## Task description
Check each line of the entries below for the string "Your"; copy every line where it appears.

==== Extracted material

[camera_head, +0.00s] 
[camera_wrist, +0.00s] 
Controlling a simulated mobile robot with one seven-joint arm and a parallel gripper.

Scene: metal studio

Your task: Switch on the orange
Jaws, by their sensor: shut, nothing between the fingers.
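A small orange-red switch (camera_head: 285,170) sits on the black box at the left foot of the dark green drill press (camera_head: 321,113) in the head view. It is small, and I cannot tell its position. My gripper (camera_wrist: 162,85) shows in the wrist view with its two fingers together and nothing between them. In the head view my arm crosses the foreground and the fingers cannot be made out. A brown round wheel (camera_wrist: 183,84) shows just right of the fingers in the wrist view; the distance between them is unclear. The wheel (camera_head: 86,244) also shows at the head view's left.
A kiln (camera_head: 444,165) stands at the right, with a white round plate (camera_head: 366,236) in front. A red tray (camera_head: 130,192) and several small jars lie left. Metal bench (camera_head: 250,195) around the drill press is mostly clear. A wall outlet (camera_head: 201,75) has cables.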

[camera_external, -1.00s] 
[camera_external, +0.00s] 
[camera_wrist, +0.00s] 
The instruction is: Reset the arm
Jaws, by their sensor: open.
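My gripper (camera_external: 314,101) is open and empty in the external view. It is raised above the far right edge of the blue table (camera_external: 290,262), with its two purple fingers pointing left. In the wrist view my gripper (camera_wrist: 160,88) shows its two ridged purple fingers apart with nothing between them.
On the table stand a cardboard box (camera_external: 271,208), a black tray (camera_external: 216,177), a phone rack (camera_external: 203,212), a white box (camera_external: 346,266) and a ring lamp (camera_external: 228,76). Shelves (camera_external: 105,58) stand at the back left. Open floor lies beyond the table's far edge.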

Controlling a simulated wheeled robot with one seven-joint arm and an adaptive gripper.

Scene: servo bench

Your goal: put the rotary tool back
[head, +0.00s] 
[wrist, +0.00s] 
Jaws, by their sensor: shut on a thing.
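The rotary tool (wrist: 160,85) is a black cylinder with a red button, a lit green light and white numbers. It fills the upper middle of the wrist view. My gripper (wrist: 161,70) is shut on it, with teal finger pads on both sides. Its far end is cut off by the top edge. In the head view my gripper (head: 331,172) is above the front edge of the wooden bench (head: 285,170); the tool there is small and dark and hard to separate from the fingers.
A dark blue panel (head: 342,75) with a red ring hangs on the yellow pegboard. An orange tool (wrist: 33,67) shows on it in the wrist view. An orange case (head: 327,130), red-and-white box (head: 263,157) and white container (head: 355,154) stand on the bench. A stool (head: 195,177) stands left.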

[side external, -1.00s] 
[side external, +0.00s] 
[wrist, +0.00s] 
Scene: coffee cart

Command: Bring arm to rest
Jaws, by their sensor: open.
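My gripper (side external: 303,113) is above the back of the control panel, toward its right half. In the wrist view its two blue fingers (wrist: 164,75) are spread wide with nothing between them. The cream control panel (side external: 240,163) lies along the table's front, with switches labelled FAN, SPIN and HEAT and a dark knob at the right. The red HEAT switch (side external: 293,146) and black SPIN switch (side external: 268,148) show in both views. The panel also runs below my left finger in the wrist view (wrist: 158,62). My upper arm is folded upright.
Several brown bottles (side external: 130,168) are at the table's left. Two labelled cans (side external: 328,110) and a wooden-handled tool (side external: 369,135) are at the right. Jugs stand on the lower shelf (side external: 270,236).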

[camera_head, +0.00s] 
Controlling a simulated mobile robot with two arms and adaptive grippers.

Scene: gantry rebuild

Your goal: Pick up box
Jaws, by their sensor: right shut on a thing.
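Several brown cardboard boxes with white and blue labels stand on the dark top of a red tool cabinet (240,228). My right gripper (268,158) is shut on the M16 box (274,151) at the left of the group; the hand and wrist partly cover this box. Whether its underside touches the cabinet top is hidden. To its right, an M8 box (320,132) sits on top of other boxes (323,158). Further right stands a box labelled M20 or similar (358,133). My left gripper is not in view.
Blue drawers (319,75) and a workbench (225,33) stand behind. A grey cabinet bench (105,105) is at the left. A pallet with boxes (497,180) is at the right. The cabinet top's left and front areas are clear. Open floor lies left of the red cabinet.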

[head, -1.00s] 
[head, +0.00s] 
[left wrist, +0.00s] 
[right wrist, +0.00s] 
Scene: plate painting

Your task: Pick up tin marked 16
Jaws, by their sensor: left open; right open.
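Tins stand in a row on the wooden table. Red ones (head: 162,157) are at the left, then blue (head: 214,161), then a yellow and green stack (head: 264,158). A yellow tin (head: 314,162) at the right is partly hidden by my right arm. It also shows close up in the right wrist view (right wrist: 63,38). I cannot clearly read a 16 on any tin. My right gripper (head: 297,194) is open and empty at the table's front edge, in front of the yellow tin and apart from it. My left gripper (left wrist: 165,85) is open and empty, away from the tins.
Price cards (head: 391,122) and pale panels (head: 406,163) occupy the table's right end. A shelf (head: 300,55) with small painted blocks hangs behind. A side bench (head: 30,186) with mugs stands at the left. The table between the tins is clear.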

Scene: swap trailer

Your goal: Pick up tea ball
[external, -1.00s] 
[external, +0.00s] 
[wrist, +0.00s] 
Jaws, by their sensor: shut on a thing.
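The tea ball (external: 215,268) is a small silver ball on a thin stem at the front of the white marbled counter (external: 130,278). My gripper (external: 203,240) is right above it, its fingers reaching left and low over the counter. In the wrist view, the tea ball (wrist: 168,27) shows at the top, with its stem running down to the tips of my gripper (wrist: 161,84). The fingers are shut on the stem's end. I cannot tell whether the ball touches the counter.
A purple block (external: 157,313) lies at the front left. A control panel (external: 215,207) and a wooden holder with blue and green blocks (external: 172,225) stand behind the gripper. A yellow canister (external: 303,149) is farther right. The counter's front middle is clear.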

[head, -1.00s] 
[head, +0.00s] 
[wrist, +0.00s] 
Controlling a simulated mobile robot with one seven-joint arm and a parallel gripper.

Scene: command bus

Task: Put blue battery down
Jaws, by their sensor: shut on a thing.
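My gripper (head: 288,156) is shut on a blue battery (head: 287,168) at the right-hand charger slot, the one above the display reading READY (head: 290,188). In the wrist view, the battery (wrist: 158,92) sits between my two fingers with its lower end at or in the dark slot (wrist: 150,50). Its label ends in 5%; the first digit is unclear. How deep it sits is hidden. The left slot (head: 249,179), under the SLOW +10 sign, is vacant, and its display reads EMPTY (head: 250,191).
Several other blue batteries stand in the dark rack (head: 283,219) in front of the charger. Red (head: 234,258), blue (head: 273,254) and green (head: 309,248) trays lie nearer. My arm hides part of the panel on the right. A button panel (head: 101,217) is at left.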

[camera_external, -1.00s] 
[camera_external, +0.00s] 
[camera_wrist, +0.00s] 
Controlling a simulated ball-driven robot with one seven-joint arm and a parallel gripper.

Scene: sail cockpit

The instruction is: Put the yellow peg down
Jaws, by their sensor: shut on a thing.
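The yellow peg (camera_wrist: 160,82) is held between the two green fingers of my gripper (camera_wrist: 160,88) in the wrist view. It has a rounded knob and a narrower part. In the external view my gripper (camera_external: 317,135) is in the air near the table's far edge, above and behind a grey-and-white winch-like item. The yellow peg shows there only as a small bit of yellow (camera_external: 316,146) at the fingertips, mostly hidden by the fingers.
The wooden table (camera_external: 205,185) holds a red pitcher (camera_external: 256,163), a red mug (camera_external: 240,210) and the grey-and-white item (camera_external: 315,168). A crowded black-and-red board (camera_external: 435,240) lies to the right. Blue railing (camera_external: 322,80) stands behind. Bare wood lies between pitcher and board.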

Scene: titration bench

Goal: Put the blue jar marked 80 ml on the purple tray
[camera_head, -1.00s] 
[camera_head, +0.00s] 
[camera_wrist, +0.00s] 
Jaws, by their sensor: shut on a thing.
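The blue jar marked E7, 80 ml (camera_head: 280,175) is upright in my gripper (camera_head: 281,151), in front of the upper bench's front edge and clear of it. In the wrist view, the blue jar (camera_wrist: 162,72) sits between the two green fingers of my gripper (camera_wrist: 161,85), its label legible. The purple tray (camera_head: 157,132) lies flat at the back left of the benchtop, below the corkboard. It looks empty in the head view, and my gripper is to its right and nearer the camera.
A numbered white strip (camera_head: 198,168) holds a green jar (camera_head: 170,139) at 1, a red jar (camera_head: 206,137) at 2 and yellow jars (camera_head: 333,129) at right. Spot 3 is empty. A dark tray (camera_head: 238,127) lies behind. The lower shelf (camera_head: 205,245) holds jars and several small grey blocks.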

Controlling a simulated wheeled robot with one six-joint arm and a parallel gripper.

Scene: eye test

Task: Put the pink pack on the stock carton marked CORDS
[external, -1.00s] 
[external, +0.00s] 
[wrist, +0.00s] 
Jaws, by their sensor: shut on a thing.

========

## The reply
Your task: Switch on the orange
Your goal: put the rotary tool back
Your goal: Pick up box
Your task: Pick up tin marked 16
Your goal: Pick up tea ball

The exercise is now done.